Transfer of the tax credit and discounted invoices

As mentioned above, the tax credit applies to documented expenses borne by the taxpayer from 1 July 2020 until 31 December 2021 and is to be allocated among all the people entitled in five annual instalments having an equal amount.

In order to immediately obtain and make use of the bonus, it is possible to resort to the norm under para. 11 of the abovementioned article, which provides for, besides its direct use to reduce gross taxes, the possibility to transfer the tax credit to third parties or to request a direct discount on the invoice to the company carrying out the works.

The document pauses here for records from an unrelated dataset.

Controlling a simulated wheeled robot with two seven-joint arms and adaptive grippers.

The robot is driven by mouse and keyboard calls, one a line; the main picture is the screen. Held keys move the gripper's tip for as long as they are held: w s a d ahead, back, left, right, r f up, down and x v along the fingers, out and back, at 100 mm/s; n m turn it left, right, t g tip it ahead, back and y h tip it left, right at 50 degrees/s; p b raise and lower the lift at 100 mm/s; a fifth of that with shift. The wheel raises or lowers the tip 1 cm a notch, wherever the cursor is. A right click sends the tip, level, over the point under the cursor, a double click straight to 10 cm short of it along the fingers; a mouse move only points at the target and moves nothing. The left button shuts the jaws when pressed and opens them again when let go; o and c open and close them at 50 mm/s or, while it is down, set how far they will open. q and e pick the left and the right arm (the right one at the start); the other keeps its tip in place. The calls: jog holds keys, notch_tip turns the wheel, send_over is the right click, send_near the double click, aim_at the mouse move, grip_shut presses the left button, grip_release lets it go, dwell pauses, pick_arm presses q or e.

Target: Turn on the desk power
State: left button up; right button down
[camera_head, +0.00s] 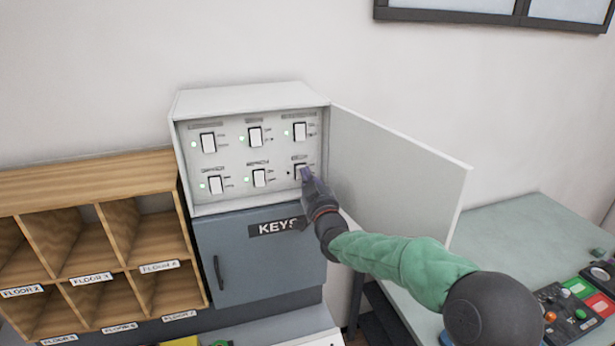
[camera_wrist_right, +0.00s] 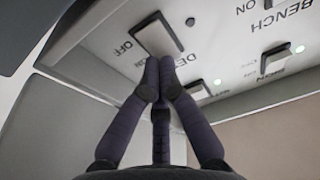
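A white switch panel (camera_head: 230,161) sits in an open wall box and carries two rows of rocker switches. The lower right switch (camera_head: 299,171) is partly hidden by my right gripper (camera_head: 305,177); the small light beside it looks dark, while green lights show by other switches. In the right wrist view this switch (camera_wrist_right: 158,36) has "OFF" beside it and a partly hidden label starting "DE". My right gripper (camera_wrist_right: 159,68) has its fingertips together, holds nothing, and is at the switch's edge; I cannot tell whether it presses it. My left gripper is out of view.
The box's door (camera_head: 400,165) stands open to the right, close to my right arm. Below is a grey KEYS cabinet (camera_head: 250,265). Wooden pigeonholes (camera_head: 95,185) stand left, and a desk (camera_head: 530,235) with control boxes (camera_head: 580,300) right.

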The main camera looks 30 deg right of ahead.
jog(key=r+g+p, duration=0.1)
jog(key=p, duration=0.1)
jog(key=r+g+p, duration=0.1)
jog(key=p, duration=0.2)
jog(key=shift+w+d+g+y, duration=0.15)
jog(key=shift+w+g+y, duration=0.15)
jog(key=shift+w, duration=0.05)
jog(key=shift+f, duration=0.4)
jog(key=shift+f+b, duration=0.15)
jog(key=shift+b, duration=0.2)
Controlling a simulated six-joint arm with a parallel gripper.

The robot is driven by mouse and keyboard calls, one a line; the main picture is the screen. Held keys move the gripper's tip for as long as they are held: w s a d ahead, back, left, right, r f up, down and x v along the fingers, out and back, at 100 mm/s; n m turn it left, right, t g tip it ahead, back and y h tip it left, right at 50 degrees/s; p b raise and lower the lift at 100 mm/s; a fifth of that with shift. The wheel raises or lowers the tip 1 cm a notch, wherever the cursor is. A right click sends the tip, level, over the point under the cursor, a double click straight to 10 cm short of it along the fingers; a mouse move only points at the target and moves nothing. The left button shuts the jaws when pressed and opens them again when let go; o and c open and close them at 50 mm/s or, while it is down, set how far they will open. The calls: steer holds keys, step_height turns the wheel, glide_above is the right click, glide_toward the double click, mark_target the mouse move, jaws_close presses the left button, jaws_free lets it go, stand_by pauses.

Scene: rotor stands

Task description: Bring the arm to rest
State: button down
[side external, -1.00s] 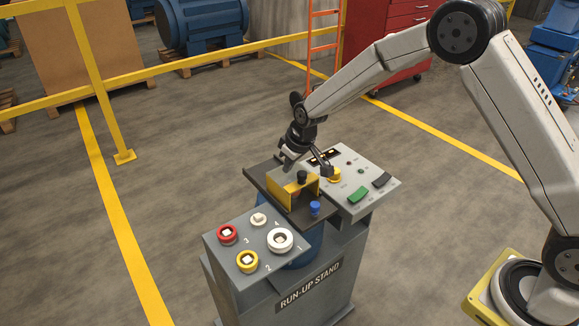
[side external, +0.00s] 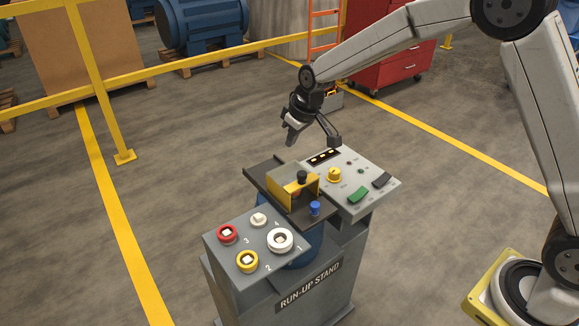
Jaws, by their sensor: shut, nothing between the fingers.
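My gripper (side external: 293,138) is shut and empty. My arm reaches in from the right, bent at the elbow near the top edge. A camera-like part on a bracket sticks out to the right of the fingers.
The stand's control panel (side external: 372,207) has a yellow knob (side external: 335,174), a green switch (side external: 358,195) and a dark switch (side external: 381,180). In front are several coloured rings and a blue knob (side external: 315,208). A red cabinet (side external: 398,62) and yellow rails (side external: 190,62) stand behind. Open floor surrounds the stand.

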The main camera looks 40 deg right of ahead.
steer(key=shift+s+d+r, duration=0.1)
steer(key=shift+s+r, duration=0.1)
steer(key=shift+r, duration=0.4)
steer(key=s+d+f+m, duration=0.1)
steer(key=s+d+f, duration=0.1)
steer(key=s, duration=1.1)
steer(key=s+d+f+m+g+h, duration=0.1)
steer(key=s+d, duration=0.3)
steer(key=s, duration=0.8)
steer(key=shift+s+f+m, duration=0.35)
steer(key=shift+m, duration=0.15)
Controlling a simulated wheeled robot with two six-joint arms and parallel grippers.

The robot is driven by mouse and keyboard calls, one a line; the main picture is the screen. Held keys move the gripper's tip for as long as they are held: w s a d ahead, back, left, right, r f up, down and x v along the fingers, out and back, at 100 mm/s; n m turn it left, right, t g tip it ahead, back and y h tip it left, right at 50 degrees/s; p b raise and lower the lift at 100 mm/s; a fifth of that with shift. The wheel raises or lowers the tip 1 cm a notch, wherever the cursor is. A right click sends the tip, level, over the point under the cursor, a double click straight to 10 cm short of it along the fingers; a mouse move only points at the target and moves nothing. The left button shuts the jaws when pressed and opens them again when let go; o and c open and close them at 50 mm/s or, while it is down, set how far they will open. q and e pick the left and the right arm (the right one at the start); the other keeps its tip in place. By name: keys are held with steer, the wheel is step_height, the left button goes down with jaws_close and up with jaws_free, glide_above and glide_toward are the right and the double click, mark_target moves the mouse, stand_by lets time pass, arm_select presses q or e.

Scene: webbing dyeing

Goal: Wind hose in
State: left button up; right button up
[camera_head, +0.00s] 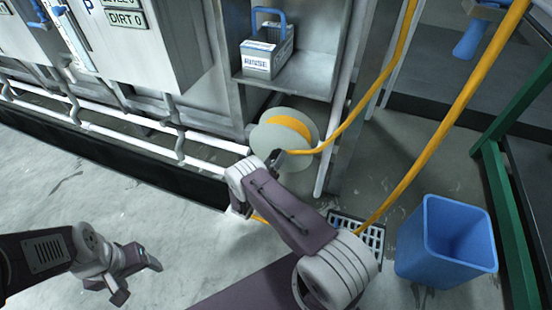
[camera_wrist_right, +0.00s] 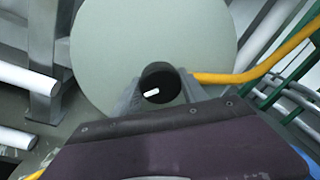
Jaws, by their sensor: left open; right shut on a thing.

In order to transfer the tax credit to third parties or obtain a discount on the invoice, the taxpayer needs to obtain the stamp of approval certifying that the prerequisites entitling to the deduction are met. The stamp of approval is issued by subjects registered with the boards of chartered accountants and labour consultants and tax assistance centres (so-called CAFs). The new paragraph 13-bis provides for that this certification is issued at the end of the works or at the completion of each phase thereof, based on the conditions and limitations under art. 121 of Law Decree 34/2020.